-- Start of RECORDS TO PROCESS --

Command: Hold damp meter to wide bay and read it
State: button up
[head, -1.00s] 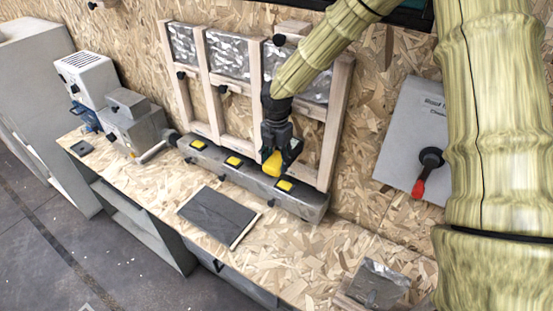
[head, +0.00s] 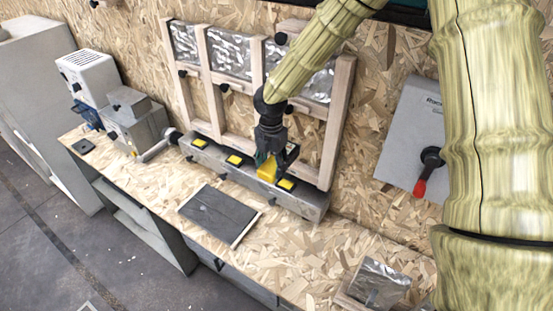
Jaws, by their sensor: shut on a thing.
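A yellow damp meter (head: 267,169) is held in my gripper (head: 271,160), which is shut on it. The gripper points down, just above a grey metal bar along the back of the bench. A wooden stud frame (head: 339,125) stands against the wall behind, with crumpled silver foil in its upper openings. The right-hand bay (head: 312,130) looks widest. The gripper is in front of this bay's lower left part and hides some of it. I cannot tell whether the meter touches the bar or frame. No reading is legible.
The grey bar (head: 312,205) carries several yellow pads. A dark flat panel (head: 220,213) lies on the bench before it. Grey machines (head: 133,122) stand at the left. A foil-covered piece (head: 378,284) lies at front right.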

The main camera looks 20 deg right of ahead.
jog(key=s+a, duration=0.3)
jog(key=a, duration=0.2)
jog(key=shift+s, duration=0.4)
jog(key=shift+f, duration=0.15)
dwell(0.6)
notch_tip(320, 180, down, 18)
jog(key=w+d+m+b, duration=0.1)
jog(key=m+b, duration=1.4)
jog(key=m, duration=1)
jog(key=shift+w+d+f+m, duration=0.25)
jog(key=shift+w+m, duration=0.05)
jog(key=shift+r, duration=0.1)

-- End of RECORDS TO PROCESS --
-- Start of RECORDS TO PROCESS --

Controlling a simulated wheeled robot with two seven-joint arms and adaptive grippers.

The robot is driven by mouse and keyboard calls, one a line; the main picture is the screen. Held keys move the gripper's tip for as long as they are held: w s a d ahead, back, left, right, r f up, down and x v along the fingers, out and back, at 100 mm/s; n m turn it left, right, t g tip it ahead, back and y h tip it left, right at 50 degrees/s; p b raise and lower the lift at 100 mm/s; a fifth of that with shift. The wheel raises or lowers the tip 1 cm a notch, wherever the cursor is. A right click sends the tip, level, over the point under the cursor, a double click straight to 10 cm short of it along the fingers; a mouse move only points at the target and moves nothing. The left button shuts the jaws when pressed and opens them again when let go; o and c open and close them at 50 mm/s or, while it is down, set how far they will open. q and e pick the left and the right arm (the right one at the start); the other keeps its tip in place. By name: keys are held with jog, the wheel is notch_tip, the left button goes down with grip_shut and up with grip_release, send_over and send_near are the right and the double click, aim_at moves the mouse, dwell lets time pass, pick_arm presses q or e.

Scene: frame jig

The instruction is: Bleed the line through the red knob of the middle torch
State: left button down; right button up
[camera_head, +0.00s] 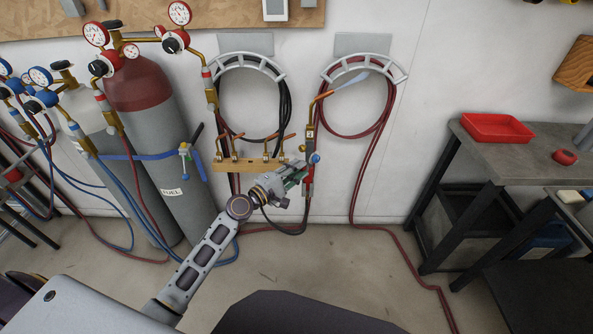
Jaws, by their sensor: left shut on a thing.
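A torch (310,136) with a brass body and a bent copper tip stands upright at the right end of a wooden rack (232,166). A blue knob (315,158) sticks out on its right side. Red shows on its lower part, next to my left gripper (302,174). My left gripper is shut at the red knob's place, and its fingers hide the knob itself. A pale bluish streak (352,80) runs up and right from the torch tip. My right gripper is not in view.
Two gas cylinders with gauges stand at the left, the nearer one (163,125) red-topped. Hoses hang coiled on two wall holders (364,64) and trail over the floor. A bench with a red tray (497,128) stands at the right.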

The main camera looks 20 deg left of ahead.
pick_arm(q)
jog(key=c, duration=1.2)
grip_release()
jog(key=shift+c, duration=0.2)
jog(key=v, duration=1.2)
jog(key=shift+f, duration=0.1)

-- End of RECORDS TO PROCESS --
-- Start of RECORDS TO PROCESS --

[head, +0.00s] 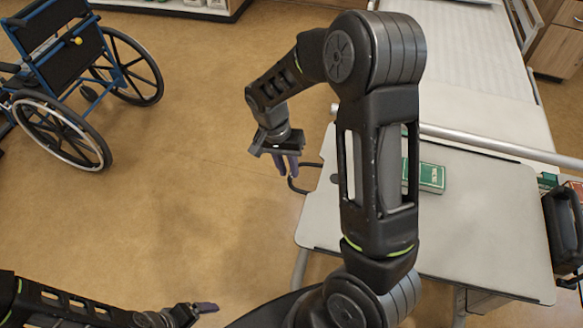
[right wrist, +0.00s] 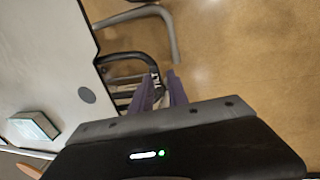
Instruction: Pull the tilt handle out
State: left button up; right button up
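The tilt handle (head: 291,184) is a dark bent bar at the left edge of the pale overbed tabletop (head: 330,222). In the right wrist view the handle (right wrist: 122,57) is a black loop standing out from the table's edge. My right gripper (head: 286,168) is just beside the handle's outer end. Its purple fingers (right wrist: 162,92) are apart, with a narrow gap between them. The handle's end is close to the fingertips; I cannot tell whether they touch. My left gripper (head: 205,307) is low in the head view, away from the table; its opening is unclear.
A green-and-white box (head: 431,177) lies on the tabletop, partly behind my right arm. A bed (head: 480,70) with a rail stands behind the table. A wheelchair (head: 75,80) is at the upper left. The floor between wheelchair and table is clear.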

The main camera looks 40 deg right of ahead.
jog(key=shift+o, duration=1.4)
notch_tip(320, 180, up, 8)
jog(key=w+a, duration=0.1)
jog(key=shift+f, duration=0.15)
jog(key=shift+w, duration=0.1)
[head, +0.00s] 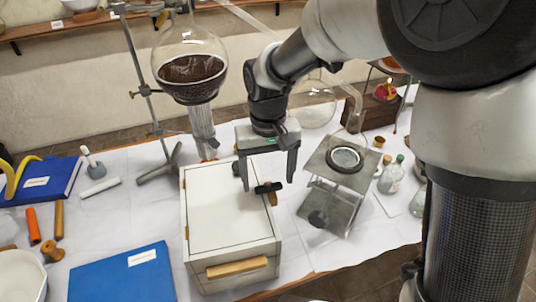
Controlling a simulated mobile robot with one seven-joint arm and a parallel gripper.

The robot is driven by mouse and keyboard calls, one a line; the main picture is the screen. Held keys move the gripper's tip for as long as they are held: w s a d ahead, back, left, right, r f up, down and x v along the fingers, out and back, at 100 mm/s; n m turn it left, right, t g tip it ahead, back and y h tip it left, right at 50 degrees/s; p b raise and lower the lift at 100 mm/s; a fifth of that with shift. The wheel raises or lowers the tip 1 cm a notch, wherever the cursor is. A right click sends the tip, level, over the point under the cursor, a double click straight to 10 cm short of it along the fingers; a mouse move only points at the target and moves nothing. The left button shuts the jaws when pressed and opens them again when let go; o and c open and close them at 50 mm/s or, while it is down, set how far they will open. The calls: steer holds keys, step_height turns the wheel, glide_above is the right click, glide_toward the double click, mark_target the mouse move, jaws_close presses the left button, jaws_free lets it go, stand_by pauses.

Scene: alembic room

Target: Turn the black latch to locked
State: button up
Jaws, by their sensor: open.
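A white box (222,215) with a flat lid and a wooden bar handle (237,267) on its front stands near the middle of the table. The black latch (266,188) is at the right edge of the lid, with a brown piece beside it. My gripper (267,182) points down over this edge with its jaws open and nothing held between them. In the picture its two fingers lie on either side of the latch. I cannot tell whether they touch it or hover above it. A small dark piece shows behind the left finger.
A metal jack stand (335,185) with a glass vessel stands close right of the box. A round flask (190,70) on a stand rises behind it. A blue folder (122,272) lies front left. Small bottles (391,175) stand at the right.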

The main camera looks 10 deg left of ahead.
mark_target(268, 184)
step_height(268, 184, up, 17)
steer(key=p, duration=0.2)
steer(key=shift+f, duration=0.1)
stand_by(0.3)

-- End of RECORDS TO PROCESS --

_STATED EXERCISE_
Show every line above in which the word "joint" occurs.

_SOLVED EXERCISE_
Controlling a simulated wheeled robot with two seven-joint arms and adaptive grippers.
Controlling a simulated mobile robot with one seven-joint arm and a parallel gripper.

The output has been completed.